I’m talking of course, about the good old About Us page. Too often is the About Us page filled with some meaningless corporate-speak about how the site will “synergistically systemise excellent catalysts for change and simulate paradigms to improve value-added content”. Or, on the smaller individual-blogger level, a quick one-paragraph description of the author next to a generic silhouette picture that means the author never uploaded a picture of his or her own.
If either of these sounds a little familiar (or if you don’t have an About Us page at all), don’t fear. Today, we’re going to discuss how to create an About Us page that will be a valuable asset to your website or blog.
Our Model- The Dust Jacket Blurb
So, what exactly should an About Us page be used for? (And let me say just once that the page could be called “About Us”, “About Me”, “About This Site”, “About Fat Dude”, or any number of things). What exactly is the point of even having this page? And what should we put in there?
I want you to take a trip with me. Imagine getting in your car and driving to your favorite place to pick up a new book; your local library, Borders, that funky little second-hand bookshop downtown, whatever. We’re going to wander through the stacks until you find your favorite section, and then we’re going to pick a new book. And here’s the catch, you only get one; Uncle Fat Dude says so.
How exactly do you go about it? You might find an author you already know, or find titles and cover art that you find interesting. But you only get one, so you’d better be sure. How do you know what the book is really about, or whether the author is someone you might connect with? You crack the cover and check out the… dust jacket blurbs. Bingo.
Okay, time to come back. We found what we need. The dust jacket blurbs! Knowing what section of the store we’re in helps, and seeing the titles, the art, the authors’ names, it all helped us zero in on a few choices, but it was the blurbs inside the dust jacket that helped us pick our book.
And that’s our About Us page.
A good About Us page begins by taking the model of the typical dust jacket blurb. Well, blurbs, actually. You usually see two, right? In the front of the book, some text about the book itself; and in the back, about the author. This is where we’ll make our start as well.
About Your Site
The front flap of a book’s dust jacket is usually devoted to a blurb about the subject of the book, and we’re going to follow that model. Use the first section of your About Us page to tell your visitor exactly what your site is about.

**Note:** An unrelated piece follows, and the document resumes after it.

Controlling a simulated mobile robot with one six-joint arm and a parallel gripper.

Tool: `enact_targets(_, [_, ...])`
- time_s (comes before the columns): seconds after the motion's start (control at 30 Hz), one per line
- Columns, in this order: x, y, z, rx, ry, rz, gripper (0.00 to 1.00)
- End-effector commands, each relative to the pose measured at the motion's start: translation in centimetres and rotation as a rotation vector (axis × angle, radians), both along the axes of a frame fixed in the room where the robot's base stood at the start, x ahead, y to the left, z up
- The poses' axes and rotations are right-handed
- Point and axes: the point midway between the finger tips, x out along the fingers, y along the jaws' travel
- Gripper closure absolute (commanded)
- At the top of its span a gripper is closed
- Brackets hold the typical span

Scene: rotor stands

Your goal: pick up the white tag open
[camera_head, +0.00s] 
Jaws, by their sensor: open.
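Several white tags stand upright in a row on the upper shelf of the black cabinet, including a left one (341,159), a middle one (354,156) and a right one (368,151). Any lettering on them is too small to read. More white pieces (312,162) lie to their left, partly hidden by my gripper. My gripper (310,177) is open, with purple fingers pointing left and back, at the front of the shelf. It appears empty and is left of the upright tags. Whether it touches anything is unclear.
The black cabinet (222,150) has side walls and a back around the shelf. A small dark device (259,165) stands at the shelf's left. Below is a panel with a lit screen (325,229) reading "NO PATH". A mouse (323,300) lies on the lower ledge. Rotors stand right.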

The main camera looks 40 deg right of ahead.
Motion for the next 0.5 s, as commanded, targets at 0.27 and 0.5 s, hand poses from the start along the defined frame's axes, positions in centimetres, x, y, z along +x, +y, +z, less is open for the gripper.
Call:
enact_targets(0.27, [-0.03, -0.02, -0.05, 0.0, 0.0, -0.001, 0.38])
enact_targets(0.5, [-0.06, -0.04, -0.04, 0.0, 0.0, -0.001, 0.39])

Remember that less is more. Take a look at a dust jacket blurb and you’ll see it will usually run 2-4 short, descriptive paragraphs. Remember this is just a quick introduction to your site… if the visitor was interested in reading a large block of text, she would simply browse through your site to find out what it’s about.
Also remember that you have the full potential of an interactive medium at your disposal. Include links to your most popular content. Issue a call to action and get the customer to sign up for your newsletter. Provide a link to your site’s RSS feed. Include images of any relevant features that you’d like to point out. More than anything else, this is your elevator pitch for your site: sell your visitor on why she should stick around and check out your site… and why she should keep returning for more.
About You
Flip to the back dust jacket flap, and you’ll find a blurb about the author: afew notes about what makes him interesting, maybe a line about some other books he’s written or why he’s qualified to write this one. And… you guessed right, that’s what we’re going to do here too.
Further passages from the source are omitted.